▼▼▼
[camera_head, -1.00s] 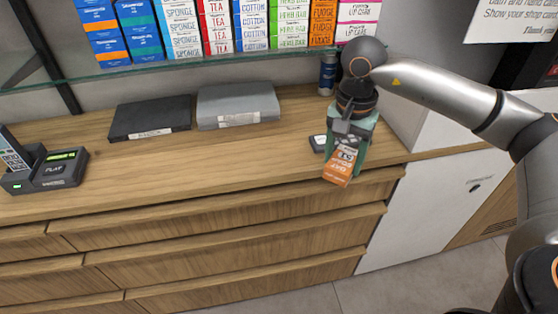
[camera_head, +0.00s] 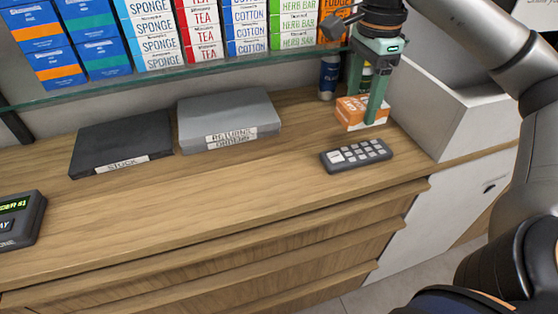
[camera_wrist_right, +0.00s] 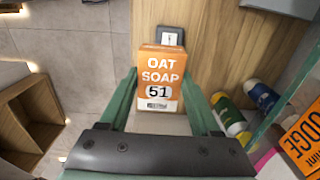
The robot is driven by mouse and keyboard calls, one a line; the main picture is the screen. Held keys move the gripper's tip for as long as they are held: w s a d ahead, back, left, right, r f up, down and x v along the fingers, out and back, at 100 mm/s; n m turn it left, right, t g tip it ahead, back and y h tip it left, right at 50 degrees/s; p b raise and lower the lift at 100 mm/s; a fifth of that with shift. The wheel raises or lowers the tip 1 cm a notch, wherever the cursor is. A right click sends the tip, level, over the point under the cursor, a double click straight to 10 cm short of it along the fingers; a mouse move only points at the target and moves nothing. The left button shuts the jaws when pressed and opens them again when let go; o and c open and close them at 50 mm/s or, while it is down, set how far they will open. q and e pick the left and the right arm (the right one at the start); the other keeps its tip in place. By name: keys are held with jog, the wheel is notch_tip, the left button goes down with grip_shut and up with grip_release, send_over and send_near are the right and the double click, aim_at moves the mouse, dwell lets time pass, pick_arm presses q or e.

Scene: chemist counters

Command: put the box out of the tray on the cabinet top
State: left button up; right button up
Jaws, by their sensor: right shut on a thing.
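An orange and white box (camera_head: 360,111) is over the back right of the wooden cabinet top (camera_head: 240,186). The wrist view reads "OAT SOAP 51" on the box (camera_wrist_right: 161,78). My right gripper (camera_head: 373,105) points down and is shut on the box, with a green finger on each side of it in the wrist view. The head view does not settle whether the box touches the wood. I cannot make out a tray for certain. My left gripper is not in view.
A dark keypad (camera_head: 356,155) lies in front of the box. A blue bottle (camera_head: 328,76) stands behind it. A white open-topped housing (camera_head: 462,112) is at right. Grey (camera_head: 228,120) and black (camera_head: 122,143) cases lie left. A glass shelf (camera_head: 170,75) with product boxes hangs above.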

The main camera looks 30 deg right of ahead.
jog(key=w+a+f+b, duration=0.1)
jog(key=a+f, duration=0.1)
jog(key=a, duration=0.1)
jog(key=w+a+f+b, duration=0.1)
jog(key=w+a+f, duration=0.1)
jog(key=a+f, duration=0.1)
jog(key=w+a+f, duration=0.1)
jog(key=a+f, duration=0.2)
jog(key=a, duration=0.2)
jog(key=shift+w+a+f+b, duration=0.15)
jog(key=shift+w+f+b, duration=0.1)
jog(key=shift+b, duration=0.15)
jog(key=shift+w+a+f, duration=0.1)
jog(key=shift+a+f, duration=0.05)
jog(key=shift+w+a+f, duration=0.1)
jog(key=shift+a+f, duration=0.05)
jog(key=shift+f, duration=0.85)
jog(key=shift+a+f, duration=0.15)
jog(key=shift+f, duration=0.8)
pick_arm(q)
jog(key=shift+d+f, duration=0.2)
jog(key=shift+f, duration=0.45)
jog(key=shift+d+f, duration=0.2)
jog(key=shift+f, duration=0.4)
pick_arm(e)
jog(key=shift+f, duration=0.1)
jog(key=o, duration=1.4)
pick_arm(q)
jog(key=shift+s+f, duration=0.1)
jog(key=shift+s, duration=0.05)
▲▲▲
◆ **EXERCISE BRIEF**
Leave out any pictures and return exactly the lines from the beginning of the data through the line with "[camera_wrist_right, +0.00s]", inclusive.

◆ **WORKED SOLUTION**
[camera_head, -1.00s] 
[camera_head, +0.00s] 
[camera_wrist_right, +0.00s] 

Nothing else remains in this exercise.